- When my kids were babies, if they fell asleep in the car I wouldn't try to transfer them.
- I spent minutes or hours doing things for myself while they napped.
- Now that they are all older, I still sit for five minutes alone in the car.
It started by accident, almost without my noticing. I live in the walkable city of Washington, DC, and didn't drive often when my children were babies. I didn't even have a driver's license until shortly before my third child was born. Even years into motherhood, I was inexperienced in the joys and frustrations of having a child fall asleep in the car.
When I did drive with my infant daughter in tow, she would often fall asleep in her car seat on the way home from an outing to the park or a morning spent running errands. Friends in similar situations told me their tricks for seamlessly moving a sleeping baby from the car to the house, but their methods never worked for me.
If I tried to move my sleeping child somewhere more convenient, we would both inevitably wind up miserable for the rest of the afternoon.
I started to embrace the quiet time in the car
Slowly, I stopped becoming annoyed when I found a sleeping baby in the backseat as I pulled into a spot in front of my house. I gave into my child's needs, putting aside whatever I had planned.
I began to embrace the unexpected quiet time I had alone in the front of the car.
At first, I would mindlessly scroll through social media or respond to emails. I started reading books on a Kindle I always threw in my diaper bag. I always loved reading, but with three (then four) small children often found I fell asleep before I finished a page when I cracked open my book each night. Any stolen time I had to catch up with a great book was precious. Sometimes, I simply sat in the car in silence, a form of meditation I desperately needed to ground me amid the chaos of life with a large family.
My children grew. My baby stopped falling asleep in the car regularly, but when she nodded off as a toddler, I savored those quiet, unexpected moments in the car even more, be they minutes or an hour. That time became sacred, and I appreciated the time and space to calmly transition from one activity to the next. I desperately needed even tiny moments of calm. They made me a better, less frazzled, more focused Mom and a happier person.
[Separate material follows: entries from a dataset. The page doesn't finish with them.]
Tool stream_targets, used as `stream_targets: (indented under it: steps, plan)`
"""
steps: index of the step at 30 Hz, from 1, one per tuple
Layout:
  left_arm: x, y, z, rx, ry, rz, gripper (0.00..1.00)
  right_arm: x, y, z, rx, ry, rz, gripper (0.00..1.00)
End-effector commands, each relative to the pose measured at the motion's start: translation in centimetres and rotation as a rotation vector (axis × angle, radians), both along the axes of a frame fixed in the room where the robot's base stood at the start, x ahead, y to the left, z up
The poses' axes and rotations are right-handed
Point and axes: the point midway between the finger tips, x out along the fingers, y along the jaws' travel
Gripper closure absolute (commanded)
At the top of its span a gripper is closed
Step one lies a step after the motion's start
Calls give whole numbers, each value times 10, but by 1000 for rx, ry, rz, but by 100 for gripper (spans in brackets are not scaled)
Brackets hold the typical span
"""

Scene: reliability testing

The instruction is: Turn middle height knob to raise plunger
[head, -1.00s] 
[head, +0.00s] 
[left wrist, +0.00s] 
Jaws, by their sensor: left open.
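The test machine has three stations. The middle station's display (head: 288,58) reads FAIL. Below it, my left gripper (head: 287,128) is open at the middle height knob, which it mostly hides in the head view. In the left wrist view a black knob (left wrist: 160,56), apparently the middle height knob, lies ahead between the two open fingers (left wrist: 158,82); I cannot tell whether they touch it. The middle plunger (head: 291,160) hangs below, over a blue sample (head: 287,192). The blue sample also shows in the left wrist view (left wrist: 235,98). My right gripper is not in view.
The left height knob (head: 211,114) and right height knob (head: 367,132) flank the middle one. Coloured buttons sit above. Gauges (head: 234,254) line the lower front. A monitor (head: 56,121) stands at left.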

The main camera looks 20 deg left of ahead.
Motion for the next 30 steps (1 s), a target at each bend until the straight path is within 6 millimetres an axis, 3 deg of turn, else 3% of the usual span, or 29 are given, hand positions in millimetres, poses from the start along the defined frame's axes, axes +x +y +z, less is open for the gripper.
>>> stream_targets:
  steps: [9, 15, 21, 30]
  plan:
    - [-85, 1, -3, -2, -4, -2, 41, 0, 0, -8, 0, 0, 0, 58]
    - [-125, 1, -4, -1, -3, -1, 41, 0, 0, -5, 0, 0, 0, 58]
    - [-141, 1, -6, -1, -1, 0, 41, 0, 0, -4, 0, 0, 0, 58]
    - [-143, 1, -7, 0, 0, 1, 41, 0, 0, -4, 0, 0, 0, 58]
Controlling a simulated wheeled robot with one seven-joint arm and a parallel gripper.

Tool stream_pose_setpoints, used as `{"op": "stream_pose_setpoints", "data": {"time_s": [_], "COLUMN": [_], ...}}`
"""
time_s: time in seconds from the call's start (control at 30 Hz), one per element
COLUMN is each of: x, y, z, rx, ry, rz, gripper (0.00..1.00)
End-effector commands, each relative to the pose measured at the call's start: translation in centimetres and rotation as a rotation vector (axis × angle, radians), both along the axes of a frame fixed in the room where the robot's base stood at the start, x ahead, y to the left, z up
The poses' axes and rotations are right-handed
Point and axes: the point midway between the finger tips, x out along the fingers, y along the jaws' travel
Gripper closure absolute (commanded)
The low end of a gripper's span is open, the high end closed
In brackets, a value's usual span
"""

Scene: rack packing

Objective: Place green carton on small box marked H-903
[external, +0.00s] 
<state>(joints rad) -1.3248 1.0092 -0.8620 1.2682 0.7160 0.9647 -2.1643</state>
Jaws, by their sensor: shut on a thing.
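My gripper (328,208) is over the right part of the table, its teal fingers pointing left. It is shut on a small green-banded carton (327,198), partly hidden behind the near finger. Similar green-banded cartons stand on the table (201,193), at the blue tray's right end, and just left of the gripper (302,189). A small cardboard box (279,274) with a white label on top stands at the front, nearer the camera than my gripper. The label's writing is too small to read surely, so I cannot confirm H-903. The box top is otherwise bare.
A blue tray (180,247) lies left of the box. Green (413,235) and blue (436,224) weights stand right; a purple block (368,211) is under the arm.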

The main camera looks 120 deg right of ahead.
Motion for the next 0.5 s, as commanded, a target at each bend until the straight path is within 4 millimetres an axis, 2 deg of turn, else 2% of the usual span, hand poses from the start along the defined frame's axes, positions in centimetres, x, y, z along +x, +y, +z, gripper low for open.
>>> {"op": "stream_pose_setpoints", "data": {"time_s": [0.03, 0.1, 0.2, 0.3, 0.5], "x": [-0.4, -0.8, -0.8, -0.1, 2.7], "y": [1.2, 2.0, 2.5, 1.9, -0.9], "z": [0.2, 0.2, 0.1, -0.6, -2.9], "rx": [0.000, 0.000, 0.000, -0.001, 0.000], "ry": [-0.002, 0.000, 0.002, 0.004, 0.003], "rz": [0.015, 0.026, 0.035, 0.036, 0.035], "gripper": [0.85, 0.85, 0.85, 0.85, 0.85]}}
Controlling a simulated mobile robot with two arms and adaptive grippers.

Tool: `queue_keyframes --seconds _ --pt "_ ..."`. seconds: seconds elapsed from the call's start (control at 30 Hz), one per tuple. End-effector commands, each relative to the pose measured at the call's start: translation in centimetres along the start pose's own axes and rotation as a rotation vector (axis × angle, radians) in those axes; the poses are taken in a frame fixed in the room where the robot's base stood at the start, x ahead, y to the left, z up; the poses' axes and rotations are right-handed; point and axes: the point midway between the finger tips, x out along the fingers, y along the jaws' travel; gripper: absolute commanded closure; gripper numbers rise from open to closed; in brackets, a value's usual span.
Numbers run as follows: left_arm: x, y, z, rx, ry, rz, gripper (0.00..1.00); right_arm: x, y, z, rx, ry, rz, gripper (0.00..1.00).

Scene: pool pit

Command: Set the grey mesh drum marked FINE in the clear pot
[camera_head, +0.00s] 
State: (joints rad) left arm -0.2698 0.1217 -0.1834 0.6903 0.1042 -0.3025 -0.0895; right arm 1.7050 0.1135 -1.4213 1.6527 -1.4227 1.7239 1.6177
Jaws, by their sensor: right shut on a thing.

I still linger in the car now that they are older
Now, my daughter and her siblings are more self-sufficient. My children no longer wait for me to unhook their buckled car seats. Instead, they gleefully bolt from the car as soon as I park and let themselves into our home.
Yet, even now, I linger in the car for a few moments, longer than I should. Once, my now teenage daughter texted me, "Have you been kidnapped?" when I stayed outside a little too long.
These short bursts of time still help create pockets of calm throughout my otherwise hectic days. The five minutes I spend alone in the car have become an important part of my life, a way to transition between the school-drop-off version of myself and the working gal I transform into during the hours my children are out of the house. They create a barrier between myself and children who have been bickering in the car or will start begging for extra screentime or a snack the moment I set foot into the house.
Occasionally I sit in the car letting a great song finish playing, or taking sips of still-hot coffee in a to-go cup before I start tackling my never-ending to-do list. On particularly stressful days, I just close my eyes and breathe deeply, giving myself grace and mustering the strength to tackle the next challenge of parenting and life.
Throughout my parenthood journey, so many routines have come and gone, abandoned once they no longer work for my family. Yet, the ritual of stealing moments alone in the car has lasted more than a decade.
Without meaning to, it has become an essential part of how I structure my days and keep myself grounded. I don't see it ending any time soon.